Quelle magnifique histoire pour adultes... À l'instar d'Accent Grave, j'ai été aussi touché, voire ému de ce billet.

Pourquoi donc elle n'écrira plus jamais? C'est le bout chagrin de ce billet...

Dis-lui que, quelque part, un homme rêve d'écrire... Un jour, peut-être... peut-être...

Zoreilles a dit…

Vous l'aurez remarqué, les gars, cette histoire me touche aussi beaucoup, les raisons en sont multiples et pas tout à fait claires encore pour moi.

@ Esperanza : Voilà la nuance, elle écrira toujours, toujours, c'est sûr, elle écrit comme elle respire et même elle respire mieux lorsqu'elle écrit, elle tient ça de moi, à n'en pas douter. Mais elle ne veut plus jamais publier et ce serait trop long à expliquer.

Ce n'est pas que je veuille entretenir le mystère mais écrire est un acte intime et généreux où l'on se livre plus qu'on ne le voudrait parfois. Mais c'est correct, on l'assume. Publier, c'est s'obliger à « se vendre », les maisons d'édition y voient, n'ayez crainte, après tout, ce sont des business et d'être édité implique une foule d'obligations reliées à la promotion. La littérature ne fait plus vendre au Québec, les médias, oui. J'ai vu tellement de mes amis écrivains être ignorés complètement du public pendant des heures dans les Salons du livre pour être préférés par n'importe quel maudite face connue de la tévé qui n'avait aucun talent et qui était la saveur du mois...

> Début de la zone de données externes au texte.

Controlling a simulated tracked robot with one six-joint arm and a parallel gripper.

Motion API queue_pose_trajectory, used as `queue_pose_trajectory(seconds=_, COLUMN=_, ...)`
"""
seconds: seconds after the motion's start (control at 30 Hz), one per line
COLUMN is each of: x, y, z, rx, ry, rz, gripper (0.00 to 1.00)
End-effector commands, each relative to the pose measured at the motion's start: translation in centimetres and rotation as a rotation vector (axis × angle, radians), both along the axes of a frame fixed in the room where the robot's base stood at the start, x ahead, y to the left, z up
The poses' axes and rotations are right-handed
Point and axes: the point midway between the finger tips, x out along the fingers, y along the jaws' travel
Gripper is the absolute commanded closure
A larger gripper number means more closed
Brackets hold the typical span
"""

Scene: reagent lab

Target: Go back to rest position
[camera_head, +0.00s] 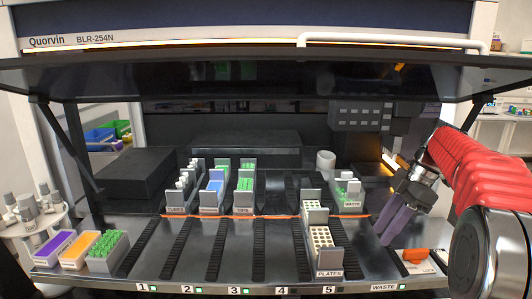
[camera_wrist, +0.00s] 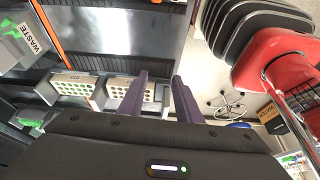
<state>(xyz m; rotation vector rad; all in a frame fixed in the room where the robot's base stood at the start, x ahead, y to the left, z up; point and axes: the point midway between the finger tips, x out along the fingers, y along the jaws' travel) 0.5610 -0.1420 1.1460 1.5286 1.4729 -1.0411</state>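My gripper (camera_head: 383,234) has two purple fingers and hangs at the right end of the machine's deck, pointing down and left. In the wrist view the fingers of my gripper (camera_wrist: 160,77) are apart, with nothing held between them. My red arm comes in from the right edge of the head view. The plates rack (camera_head: 322,249), a grey holder with round-holed cream pieces, stands in lane 5 to the left of my gripper. The waste rack (camera_head: 350,206) stands farther back on the deck.
Tube and tip racks (camera_head: 209,210) stand at the back left. The raised dark hood (camera_head: 240,78) spans above the deck. An orange part (camera_head: 416,254) sits at the deck's front right. Purple and orange tip boxes (camera_head: 78,252) stand front left. Lanes 1 to 4 are clear in front.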

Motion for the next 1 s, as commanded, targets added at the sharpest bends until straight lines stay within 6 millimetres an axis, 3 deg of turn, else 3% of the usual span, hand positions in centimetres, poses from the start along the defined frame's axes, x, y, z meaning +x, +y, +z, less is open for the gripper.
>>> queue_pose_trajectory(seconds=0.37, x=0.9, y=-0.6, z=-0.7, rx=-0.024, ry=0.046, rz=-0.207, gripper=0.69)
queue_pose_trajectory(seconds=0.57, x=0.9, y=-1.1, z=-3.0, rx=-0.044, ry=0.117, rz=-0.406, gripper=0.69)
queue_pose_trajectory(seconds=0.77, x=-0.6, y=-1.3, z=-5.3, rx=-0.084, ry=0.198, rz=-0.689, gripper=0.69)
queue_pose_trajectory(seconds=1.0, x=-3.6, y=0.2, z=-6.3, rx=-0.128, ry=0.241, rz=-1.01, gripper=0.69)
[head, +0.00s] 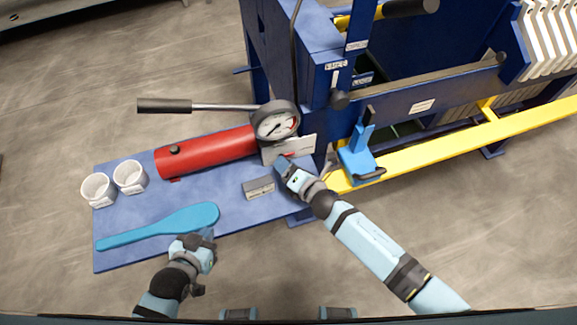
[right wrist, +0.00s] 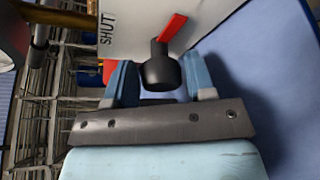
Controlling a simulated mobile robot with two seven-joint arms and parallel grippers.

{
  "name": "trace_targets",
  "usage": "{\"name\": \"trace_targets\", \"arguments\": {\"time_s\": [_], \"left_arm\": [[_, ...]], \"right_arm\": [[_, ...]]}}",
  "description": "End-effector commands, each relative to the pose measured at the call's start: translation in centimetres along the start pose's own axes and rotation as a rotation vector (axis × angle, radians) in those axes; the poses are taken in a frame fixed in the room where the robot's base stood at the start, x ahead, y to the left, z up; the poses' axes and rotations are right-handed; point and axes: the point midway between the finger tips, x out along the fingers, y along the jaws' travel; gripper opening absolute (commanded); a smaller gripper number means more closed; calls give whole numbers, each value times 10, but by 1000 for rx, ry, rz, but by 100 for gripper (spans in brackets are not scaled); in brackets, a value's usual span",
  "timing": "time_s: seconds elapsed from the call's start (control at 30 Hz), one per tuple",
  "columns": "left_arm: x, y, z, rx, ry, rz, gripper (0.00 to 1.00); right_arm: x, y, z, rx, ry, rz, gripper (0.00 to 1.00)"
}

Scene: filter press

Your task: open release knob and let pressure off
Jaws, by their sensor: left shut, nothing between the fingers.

Pour Isa, je vous raconte juste un fait qui vous fera comprendre un peu, je l'espère. Nous sommes au Salon du livre de l'A.-T, à Val-d'Or cette année-là, elle est assise bien sagement dans le kiosque de la maison d'édition, c'est son heure pour les dédicaces, je reste aux aguets pas très loin, fouinant dans les livres qui s'offrent. Deux dames s'approchent d'elle, l'ignorent totalement, et l'une dit à l'autre : « Regarde moué ça, ce livre-là, ils veulent nous vendre ça, ma petite Audrey serait ben capable de faire mieux que ça, elle! » et Isa, les yeux pleins d'eau, continue de sourire. Je n'ai même pas le temps d'intervenir auprès d'elle que 3 journalistes énervés lui sautent dessus, avec micros et caméras à l'épaule, l'heure de leur topo s'en vient, ça presse, ils veulent tous une entrevue avec « la petite fille qui a écrit un livre ». Elle s'y soumet de bonne grâce, avec un naturel charmant, trois entrevues d'affilée auxquelles j'assiste impuissante, puis, ils la jettent comme un vieux Kleenex, parce qu'ils viennent de voir passer Daniel Pinard qui s'en vient dans le kiosque d'à côté vendre ses « pinardises » à la tonne. Les gens font la file, les médias aussi... Isa veut qu'on aille tout de suite dans le Salon des auteurs, les coulisses des Salons du livre, et je sens que ça presse. Nous nous y rendons d'un pas pressé, je le sens que son sourire ne tiendra plus longtemps, et dès la porte franchie, elle éclate en sanglot dans mes bras : « Maman, je veux juste redevenir une petite fille comme les autres, je veux pas retourner là-bas! »

Des affaires comme ça, je pourrais vous en raconter pendant des heures...

Anonyme a dit…

Je comprends... Triste, mais c'est ainsi et je respecte ça "gros comme le bras". Mais c'est triste pareil.